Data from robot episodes
■ ■ ■ ■ ■ ■ ■

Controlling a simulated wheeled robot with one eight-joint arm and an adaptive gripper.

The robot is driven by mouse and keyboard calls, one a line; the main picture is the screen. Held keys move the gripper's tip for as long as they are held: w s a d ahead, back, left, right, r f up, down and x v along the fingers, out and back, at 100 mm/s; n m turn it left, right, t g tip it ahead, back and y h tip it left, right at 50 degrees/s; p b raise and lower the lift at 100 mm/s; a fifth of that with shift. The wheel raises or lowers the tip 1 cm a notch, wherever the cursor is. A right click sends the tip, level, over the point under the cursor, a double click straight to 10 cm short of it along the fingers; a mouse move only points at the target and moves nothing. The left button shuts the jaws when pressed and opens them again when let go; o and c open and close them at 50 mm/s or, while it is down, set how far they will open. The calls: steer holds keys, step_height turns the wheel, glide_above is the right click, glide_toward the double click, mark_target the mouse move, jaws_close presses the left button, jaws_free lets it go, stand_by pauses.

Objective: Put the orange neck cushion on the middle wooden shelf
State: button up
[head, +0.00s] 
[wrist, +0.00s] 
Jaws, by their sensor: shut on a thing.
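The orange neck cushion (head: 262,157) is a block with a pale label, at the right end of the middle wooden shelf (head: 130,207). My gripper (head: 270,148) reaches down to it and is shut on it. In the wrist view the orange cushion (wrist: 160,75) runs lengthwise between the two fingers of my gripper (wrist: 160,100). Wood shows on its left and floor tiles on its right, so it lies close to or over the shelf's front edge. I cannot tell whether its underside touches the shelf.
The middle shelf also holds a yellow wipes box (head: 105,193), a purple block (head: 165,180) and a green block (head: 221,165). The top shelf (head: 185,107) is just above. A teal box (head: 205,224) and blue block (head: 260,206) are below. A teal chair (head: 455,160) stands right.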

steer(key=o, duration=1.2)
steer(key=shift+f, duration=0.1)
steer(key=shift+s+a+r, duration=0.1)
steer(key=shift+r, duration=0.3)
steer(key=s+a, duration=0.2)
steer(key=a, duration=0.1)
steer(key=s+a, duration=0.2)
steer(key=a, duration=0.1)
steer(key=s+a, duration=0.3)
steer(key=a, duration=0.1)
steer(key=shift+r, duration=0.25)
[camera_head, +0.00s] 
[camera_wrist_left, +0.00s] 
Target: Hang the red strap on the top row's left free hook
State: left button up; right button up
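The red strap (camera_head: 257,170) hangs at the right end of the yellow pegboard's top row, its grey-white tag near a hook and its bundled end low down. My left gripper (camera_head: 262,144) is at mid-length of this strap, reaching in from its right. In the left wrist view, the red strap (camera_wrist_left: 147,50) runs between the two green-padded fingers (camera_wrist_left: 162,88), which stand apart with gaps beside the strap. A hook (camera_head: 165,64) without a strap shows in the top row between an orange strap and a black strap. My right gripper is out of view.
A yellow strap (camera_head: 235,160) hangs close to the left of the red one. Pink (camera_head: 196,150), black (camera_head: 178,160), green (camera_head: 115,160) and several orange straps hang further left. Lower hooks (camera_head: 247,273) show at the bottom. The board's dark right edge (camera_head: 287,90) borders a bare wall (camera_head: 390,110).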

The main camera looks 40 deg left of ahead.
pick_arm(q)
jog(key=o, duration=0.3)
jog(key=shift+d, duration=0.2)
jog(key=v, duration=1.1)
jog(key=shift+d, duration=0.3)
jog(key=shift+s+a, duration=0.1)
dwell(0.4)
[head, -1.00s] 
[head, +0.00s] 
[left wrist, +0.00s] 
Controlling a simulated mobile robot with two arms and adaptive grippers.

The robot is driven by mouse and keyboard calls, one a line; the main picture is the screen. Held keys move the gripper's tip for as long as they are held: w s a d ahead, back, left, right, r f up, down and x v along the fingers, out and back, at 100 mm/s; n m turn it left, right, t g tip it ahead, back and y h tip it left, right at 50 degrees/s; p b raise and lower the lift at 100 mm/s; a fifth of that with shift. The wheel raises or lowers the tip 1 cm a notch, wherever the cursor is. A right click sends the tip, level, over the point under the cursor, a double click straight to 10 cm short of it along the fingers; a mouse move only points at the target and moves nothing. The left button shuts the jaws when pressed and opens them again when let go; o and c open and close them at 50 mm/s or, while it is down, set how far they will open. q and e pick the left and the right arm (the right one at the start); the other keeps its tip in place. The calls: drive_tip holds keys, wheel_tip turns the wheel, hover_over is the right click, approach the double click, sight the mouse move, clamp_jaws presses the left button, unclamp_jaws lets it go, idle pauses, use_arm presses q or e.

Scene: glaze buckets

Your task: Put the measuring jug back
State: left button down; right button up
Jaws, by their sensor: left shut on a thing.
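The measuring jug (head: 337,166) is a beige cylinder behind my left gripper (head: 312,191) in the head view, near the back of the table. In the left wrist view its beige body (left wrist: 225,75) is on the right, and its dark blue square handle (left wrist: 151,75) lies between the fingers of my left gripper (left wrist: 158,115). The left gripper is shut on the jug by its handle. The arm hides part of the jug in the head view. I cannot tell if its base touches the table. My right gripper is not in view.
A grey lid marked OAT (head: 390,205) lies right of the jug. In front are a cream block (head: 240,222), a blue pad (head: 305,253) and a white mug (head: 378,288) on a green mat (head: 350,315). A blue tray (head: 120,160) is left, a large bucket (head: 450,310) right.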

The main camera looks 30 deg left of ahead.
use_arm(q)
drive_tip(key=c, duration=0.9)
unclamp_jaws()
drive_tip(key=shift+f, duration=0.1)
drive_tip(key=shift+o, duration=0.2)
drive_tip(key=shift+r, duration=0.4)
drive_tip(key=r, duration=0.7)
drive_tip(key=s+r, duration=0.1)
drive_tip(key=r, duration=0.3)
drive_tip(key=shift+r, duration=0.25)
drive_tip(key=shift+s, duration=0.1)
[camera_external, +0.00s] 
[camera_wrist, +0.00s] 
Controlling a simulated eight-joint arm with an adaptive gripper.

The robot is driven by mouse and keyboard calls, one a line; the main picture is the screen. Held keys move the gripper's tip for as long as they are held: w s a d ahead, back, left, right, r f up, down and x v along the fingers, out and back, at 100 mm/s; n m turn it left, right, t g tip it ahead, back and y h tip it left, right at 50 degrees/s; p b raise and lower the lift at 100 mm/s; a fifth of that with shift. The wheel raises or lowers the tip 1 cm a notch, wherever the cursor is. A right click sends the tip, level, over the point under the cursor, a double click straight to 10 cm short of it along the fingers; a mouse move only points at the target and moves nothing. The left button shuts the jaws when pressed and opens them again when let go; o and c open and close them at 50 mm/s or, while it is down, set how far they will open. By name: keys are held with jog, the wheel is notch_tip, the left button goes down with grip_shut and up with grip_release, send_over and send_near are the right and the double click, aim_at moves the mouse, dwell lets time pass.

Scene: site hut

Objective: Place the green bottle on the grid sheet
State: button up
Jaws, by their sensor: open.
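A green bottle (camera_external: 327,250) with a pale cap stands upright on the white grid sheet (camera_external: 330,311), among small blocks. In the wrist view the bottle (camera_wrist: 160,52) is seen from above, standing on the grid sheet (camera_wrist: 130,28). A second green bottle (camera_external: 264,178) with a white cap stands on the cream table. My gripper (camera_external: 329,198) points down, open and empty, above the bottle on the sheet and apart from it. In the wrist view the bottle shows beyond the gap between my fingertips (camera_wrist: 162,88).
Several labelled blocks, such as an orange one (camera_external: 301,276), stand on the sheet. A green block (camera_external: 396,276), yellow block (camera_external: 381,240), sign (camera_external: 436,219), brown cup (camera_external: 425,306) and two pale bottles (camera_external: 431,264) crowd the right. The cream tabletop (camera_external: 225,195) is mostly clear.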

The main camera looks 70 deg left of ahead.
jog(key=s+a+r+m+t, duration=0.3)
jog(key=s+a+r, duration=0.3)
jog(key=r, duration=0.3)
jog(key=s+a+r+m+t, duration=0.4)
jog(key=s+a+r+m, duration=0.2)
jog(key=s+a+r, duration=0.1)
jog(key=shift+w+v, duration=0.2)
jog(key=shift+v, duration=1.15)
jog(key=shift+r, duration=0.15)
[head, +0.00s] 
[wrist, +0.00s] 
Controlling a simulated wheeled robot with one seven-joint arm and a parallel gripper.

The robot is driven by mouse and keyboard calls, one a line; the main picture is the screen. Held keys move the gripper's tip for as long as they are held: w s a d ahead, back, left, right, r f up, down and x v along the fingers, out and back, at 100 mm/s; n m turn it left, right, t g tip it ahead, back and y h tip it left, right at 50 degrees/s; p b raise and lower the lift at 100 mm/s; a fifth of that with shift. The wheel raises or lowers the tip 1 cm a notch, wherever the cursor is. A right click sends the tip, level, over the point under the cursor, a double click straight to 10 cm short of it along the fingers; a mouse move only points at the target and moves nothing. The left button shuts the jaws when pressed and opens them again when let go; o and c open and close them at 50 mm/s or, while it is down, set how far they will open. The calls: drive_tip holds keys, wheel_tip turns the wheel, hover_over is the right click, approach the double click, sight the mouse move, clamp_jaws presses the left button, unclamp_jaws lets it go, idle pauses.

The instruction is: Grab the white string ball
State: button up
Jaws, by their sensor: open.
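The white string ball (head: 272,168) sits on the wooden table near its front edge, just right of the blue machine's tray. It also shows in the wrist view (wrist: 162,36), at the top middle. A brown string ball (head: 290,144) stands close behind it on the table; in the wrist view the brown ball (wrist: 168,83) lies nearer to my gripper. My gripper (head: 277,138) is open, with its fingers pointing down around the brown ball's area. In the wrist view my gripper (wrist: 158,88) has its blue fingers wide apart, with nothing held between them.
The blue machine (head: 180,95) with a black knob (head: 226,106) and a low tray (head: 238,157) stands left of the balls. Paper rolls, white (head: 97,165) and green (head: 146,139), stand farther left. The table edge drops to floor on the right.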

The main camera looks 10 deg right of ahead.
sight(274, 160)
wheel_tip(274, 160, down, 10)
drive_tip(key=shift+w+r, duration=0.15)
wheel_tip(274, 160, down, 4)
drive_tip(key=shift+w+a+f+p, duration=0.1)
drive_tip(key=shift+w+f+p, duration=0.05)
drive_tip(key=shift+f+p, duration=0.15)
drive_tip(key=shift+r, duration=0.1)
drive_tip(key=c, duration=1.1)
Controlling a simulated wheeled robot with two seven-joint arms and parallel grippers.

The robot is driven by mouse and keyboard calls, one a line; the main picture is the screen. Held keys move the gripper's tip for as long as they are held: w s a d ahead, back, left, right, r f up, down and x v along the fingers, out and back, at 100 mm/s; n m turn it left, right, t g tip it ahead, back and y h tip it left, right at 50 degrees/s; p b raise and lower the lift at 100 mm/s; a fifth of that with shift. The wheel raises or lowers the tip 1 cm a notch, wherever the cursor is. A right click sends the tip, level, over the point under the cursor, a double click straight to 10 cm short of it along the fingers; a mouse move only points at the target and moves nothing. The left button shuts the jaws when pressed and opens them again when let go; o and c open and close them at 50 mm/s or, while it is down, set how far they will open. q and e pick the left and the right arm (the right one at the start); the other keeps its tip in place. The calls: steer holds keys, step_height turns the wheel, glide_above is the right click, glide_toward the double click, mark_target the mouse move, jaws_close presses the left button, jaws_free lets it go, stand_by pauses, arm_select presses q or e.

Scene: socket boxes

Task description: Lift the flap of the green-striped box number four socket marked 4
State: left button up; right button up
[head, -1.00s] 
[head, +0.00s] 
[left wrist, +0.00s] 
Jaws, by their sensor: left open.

■ ■ ■ ■ ■ ■ ■

[TASK TO COMPLETE] Keep both end lines and retype everything in the records above from the line containing "The instruction is: Grab" through the line containing "Controlling a simulated wheeled robot with two", exactly, with nothing else.

[SOLUTION TO THE PROBLEM]
The instruction is: Grab the white string ball
State: button up
Jaws, by their sensor: open.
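The white string ball (head: 272,168) sits on the wooden table near its front edge, just right of the blue machine's tray. It also shows in the wrist view (wrist: 162,36), at the top middle. A brown string ball (head: 290,144) stands close behind it on the table; in the wrist view the brown ball (wrist: 168,83) lies nearer to my gripper. My gripper (head: 277,138) is open, with its fingers pointing down around the brown ball's area. In the wrist view my gripper (wrist: 158,88) has its blue fingers wide apart, with nothing held between them.
The blue machine (head: 180,95) with a black knob (head: 226,106) and a low tray (head: 238,157) stands left of the balls. Paper rolls, white (head: 97,165) and green (head: 146,139), stand farther left. The table edge drops to floor on the right.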

The main camera looks 10 deg right of ahead.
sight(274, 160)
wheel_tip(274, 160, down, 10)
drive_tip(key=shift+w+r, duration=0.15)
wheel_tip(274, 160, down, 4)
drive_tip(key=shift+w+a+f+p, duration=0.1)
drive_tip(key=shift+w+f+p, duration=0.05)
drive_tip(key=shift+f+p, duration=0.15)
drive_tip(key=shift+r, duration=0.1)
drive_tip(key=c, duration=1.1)
Controlling a simulated wheeled robot with two seven-joint arms and parallel grippers.

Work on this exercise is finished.